The one-of-a-kind World War II wreck sunken near Manoel Island is facing an uncertain future after the company responsible for building a yacht marina in the area is reluctant to give a guarantee to protect it.

"We will try to work around it as much as we can. The breakwater won't touch the wreck, but at the end of the day the wreck is still going to be smack in the middle of a marina," Midi CEO Ben Muscat told The Sunday Times.

He said he did not "anticipate" any works close to the site, but said he could only pledge to save the site "to the extent that we can".

Last November, however, he had been more reassuring: "The sunken wreck will not be affected by any of the marine works that we are planning in the vicinity of Lazzaretto. No works will be carried out close to the wreck," he had said.

The wreck in question is a unique X127 Waterlighter sunk in 1942, which lies fully intact in the waters beneath Lazzaretto Creek. It was touted as an ideal diving site by a number of divers who wanted to ensure it was preserved.

However, the plans recently released by the government for the yacht marina did not give any indication of how it will be protected.

When questioned on the matter, the Infrastructure Ministry, responsible for marina development, said during the consultation process they "did not receive any information in this regard".

However, a group of diving enthusiasts and archaeologists had for a while been raising alarm about the site, sending e-mails and information to various government entities asking for reassurance that it would be protected.

A ministry spokesman said Midi was responsible for the construction of the breakwater so the query should be addressed by the company or the planning authority.

Contacted yesterday, diver Etienne Micallef, who had campaigned to preserve the wreck, said he could not understand how Mr Muscat made a promise in the first place if he was now bound to break it.

"He knew about the wreck as much as he knew about the planned marina.

This is unbelievable. Should anything happen to X127, I demand that he resigns. As for the consultation process, weren't my letters to the newspapers and to the Cultural Superintendent a sufficient eye-opener?" Mr Micallef asked.

"I do not know what is wrong on this island, but elsewhere, when they have cultural heritage to protect, it always comes first. The X127 should be treated in the same way. It is unique. No other exists."

Cultural Superintendent Anthony Pace had confirmed the wreck was protected under Maltese law.

"We are keeping our eyes open. Although we are concerned, we are taking a positive view on the issue. However, if a threat exists, we will do everything in our power to protect it," he had said.
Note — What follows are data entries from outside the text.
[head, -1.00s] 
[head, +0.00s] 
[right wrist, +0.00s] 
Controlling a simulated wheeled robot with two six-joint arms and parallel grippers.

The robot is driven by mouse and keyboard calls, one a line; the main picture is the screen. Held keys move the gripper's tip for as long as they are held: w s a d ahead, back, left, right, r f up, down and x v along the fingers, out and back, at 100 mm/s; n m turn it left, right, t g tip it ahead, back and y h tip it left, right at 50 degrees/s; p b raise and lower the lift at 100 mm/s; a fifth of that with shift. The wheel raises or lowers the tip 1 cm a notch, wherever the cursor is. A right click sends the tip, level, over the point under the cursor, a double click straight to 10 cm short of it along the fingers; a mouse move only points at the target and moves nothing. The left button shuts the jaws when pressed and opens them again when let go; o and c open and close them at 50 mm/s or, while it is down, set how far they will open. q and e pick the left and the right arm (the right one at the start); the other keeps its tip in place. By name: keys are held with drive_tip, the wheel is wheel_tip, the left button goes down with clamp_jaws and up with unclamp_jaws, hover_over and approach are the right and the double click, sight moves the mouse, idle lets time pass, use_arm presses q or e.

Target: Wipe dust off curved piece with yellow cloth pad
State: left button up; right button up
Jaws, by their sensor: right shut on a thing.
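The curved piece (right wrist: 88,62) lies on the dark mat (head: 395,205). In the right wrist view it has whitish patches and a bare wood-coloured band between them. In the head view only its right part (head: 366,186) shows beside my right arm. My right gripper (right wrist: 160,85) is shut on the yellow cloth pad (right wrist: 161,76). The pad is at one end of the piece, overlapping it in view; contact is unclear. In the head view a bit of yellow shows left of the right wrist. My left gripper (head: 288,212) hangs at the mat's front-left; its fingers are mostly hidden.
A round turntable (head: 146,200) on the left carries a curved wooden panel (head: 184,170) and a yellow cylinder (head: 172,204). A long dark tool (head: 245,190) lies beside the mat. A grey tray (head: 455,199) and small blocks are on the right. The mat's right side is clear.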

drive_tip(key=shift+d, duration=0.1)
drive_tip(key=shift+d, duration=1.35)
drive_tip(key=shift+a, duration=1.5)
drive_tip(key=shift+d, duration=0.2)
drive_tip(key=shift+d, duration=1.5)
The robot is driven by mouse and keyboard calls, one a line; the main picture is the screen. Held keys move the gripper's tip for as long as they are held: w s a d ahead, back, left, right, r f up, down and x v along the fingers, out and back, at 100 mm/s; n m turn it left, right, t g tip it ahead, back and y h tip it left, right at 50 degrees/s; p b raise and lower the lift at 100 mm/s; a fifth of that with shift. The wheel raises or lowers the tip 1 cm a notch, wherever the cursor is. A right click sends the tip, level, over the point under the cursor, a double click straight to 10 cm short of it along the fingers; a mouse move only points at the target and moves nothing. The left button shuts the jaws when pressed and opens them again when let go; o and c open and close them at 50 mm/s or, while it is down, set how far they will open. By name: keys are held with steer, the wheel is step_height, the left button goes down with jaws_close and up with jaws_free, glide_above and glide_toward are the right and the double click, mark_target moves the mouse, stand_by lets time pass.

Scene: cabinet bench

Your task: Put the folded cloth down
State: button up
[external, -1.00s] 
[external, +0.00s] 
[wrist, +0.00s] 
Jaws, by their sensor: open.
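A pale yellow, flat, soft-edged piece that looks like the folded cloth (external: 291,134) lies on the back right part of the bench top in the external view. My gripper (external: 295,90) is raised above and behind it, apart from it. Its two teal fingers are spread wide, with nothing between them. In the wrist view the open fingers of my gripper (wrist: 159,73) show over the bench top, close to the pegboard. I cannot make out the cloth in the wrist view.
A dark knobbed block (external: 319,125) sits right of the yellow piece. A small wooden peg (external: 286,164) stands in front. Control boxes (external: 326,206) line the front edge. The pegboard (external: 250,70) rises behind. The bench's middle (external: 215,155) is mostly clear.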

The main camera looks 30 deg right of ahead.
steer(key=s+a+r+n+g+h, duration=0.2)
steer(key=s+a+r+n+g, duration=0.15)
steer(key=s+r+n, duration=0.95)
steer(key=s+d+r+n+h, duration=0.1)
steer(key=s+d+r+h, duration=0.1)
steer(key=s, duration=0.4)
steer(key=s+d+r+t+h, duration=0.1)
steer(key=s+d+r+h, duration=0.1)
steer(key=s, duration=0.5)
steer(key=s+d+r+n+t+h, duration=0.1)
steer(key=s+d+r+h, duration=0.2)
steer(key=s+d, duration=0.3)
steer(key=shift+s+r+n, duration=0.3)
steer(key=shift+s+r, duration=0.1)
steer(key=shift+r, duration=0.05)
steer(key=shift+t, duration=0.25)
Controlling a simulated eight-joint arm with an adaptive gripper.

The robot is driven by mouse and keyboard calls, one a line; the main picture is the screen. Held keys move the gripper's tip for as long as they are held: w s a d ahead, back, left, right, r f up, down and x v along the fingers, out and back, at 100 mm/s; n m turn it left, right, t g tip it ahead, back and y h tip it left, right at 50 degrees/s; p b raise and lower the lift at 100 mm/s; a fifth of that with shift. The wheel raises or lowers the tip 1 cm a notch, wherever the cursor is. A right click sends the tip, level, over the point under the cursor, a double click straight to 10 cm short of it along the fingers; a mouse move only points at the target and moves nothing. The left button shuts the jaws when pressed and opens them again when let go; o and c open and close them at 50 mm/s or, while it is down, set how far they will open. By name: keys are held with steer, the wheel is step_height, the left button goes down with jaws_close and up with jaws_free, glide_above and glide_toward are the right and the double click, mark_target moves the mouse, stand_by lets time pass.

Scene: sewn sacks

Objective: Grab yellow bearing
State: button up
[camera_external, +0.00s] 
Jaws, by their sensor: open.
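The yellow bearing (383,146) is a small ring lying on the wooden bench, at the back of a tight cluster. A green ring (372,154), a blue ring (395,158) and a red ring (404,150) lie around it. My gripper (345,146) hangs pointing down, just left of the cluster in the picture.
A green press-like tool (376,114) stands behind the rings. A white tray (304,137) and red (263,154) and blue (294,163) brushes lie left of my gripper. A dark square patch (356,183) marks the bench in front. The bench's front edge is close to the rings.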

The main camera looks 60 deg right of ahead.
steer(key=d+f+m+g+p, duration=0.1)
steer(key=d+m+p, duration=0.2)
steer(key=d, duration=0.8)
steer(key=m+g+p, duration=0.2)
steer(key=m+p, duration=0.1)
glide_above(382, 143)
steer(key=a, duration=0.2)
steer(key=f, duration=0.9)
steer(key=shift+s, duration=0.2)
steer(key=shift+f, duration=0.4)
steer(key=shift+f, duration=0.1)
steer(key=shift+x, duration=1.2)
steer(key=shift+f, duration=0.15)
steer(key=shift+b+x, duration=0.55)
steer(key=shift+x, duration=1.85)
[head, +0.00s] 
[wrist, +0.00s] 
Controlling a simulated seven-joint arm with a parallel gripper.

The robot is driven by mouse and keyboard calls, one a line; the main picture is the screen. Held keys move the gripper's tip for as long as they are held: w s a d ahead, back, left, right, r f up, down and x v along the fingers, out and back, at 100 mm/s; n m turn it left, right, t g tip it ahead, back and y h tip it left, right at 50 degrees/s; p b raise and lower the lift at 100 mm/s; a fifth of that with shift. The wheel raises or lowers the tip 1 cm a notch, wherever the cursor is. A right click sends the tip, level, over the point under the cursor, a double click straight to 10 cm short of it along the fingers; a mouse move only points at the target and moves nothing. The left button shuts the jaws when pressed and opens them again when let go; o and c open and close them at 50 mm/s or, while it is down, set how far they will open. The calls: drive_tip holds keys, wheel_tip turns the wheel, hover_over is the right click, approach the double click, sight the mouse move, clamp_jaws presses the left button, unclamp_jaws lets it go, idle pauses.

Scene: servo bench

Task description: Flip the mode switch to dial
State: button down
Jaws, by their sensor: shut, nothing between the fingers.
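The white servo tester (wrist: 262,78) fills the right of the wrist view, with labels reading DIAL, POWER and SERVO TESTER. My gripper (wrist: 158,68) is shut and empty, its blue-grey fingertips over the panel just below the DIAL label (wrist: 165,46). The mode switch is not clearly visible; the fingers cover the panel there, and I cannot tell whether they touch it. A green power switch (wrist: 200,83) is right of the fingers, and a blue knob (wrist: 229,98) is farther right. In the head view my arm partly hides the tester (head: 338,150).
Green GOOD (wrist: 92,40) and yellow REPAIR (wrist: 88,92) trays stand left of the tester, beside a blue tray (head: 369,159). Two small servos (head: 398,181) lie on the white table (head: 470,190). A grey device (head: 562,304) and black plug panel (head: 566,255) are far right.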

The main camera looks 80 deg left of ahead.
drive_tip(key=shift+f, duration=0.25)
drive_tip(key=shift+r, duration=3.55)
However, despite several attempts, Mr Pace could not be contacted yesterday for his reaction on the lowering degree of commitment on behalf of the government and Midi.

The X127 Waterlighter was one of 200 designed by Walter Pollock and Son, of Faversham in Kent, for the Gallipoli campaign in 1915, but it is the only one in the world that has been preserved intact.

During World War II, it was used as a submarine supply barge. It was sunk by enemy fire while still lashed to its moorings beneath the arched colonnades of the Lazzaretto.